When reading this passage I found myself thinking of some of my friends who have recently graduated from university and are struggling to enter the job market in their chosen field. They put so much pressure on themselves to find the perfect graduate job (so that their degree isn’t a “waste”) that when they don’t immediately find that elusive perfect job they feel like failures before their career has really even begun. This will then necessarily lead to a decrease in confidence, which itself adversely affects their ability to find a job, and the cycle repeats itself.

Newport offers an alternative way to think about workplace satisfaction, one that places high emphasis on craftsmanship and deriving pleasure through expertise.
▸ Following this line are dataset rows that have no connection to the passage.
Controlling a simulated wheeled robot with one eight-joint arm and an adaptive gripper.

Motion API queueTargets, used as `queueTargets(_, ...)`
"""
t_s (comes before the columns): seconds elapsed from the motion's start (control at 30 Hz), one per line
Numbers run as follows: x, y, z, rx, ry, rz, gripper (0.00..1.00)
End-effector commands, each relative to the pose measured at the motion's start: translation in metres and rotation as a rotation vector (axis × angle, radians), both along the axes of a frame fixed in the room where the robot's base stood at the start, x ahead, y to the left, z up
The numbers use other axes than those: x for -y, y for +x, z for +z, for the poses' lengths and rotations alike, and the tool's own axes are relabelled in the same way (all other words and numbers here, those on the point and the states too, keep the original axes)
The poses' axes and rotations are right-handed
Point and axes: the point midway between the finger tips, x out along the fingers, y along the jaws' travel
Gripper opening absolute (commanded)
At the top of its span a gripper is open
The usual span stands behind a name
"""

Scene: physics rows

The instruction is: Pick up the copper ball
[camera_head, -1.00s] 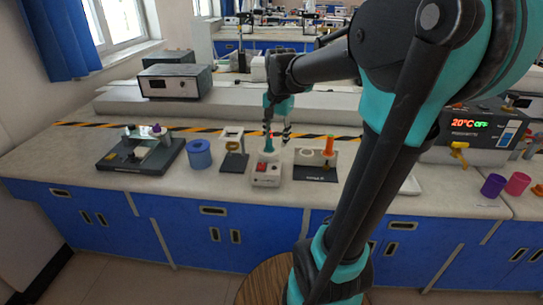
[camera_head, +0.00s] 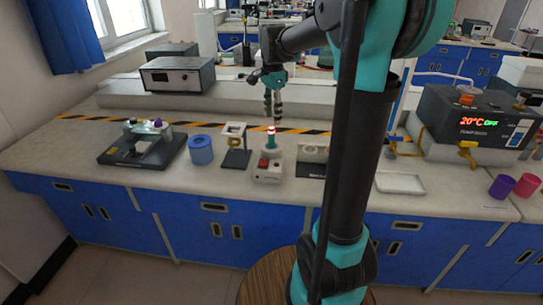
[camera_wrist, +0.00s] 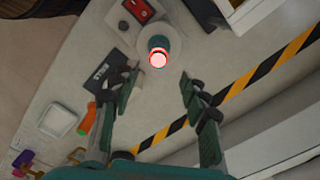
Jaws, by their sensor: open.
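A small round thing with a bright, reddish glow (camera_head: 271,130) sits on top of a green post on a white device (camera_head: 268,171) with a red switch. It may be the copper ball, but its glow hides its own colour. In the wrist view the glowing round thing (camera_wrist: 157,57) shows ahead of the fingertips, roughly midway between them. My gripper (camera_head: 273,114) points down just above it, open and empty. In the wrist view the two fingers of my gripper (camera_wrist: 160,78) are spread wide, with nothing between them.
An orange cylinder (camera_wrist: 87,119) shows in the wrist view. A white tray (camera_head: 401,183) lies further right.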

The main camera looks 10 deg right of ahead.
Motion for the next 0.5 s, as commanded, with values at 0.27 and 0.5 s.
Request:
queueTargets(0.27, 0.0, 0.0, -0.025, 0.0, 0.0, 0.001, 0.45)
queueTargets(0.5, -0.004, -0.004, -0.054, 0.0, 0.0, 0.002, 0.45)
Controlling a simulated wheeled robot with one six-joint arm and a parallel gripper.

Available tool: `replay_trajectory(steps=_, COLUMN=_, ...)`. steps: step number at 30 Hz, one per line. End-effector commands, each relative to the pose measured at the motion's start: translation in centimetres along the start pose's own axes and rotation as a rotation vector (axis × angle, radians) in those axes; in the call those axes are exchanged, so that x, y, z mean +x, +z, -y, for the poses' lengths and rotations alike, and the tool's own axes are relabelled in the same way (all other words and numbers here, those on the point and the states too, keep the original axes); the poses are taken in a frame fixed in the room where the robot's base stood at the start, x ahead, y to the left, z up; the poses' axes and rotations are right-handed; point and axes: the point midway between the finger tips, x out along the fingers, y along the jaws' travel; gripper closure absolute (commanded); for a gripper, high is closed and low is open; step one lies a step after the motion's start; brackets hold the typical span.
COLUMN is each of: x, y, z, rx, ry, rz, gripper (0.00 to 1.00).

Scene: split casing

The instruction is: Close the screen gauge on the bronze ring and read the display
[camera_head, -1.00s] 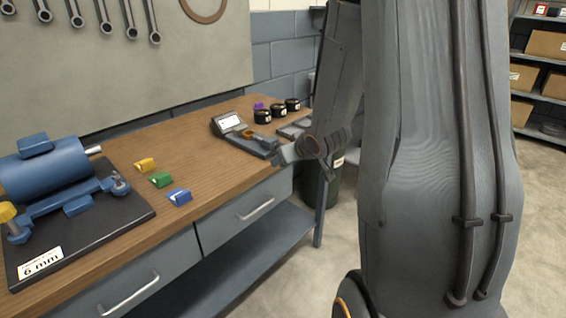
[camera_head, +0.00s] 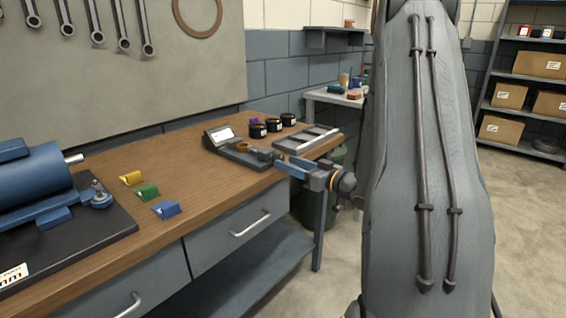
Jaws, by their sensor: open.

In other words: people enjoy doing things they’re good at, so if a person gets really good at something they’ll feel satisfied doing it regardless of what the activity actually is.

But how does one get good at something? By coincidence I recently finished reading a book that Newport cites in one of his posts, Outliers by Malcolm Gladwell, which argues that to master a given skill or activity – such as playing a sport, or performing a job – you generally have to have devoted at least 10,000 hours to it. Only those with the dedication and drive to obsessively pursue something for much longer than others (and, in the early part, to be really bad at that thing) are able to truly master it.

But Newport also points out an important caveat to the 10,000 hour rule, and it’s that while work or study is necessary to become successful, it’s not by itself sufficient. It has to be the right kind of practice, a specific form termed “deliberate practice”, with specific attributes that orient it towards developing one’s skills to a point beyond that possible with ordinary practice.

And so, taken together, these posts suggest that the key to a successful career is to systematically attain the skills to become a master in a particular field, and then train yourself to find value in just doing the work. Luckily, the media and creative industries are fields where, thanks to the democratisation of the internet and technology, it’s possible to continue to engage in the activity even if it’s not your job.

This sounds both reassuring and scary, and seemed an interesting choice of reading given that so many students must have chosen Media because it’s their passion.